| Written problem |
Quote the full listing word for word.

| Data block |

───

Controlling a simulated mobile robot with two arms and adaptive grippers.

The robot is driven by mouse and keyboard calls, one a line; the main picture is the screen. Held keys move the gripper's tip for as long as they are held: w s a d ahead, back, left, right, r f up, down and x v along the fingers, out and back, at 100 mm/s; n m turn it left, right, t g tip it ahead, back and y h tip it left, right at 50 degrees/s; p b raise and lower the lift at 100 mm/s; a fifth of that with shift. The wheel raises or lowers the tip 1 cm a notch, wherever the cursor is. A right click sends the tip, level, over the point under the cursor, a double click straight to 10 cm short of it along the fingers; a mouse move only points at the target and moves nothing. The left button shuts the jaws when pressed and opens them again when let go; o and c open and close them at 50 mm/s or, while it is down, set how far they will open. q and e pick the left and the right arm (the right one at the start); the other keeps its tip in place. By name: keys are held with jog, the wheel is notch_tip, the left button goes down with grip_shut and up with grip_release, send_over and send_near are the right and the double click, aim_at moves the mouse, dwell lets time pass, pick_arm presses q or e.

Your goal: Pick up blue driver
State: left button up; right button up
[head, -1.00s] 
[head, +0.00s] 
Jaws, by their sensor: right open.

───

| Solution to this exercise |
Controlling a simulated mobile robot with two arms and adaptive grippers.

The robot is driven by mouse and keyboard calls, one a line; the main picture is the screen. Held keys move the gripper's tip for as long as they are held: w s a d ahead, back, left, right, r f up, down and x v along the fingers, out and back, at 100 mm/s; n m turn it left, right, t g tip it ahead, back and y h tip it left, right at 50 degrees/s; p b raise and lower the lift at 100 mm/s; a fifth of that with shift. The wheel raises or lowers the tip 1 cm a notch, wherever the cursor is. A right click sends the tip, level, over the point under the cursor, a double click straight to 10 cm short of it along the fingers; a mouse move only points at the target and moves nothing. The left button shuts the jaws when pressed and opens them again when let go; o and c open and close them at 50 mm/s or, while it is down, set how far they will open. q and e pick the left and the right arm (the right one at the start); the other keeps its tip in place. By name: keys are held with jog, the wheel is notch_tip, the left button goes down with grip_shut and up with grip_release, send_over and send_near are the right and the double click, aim_at moves the mouse, dwell lets time pass, pick_arm presses q or e.

Your goal: Pick up blue driver
State: left button up; right button up
[head, -1.00s] 
[head, +0.00s] 
Jaws, by their sensor: right open.

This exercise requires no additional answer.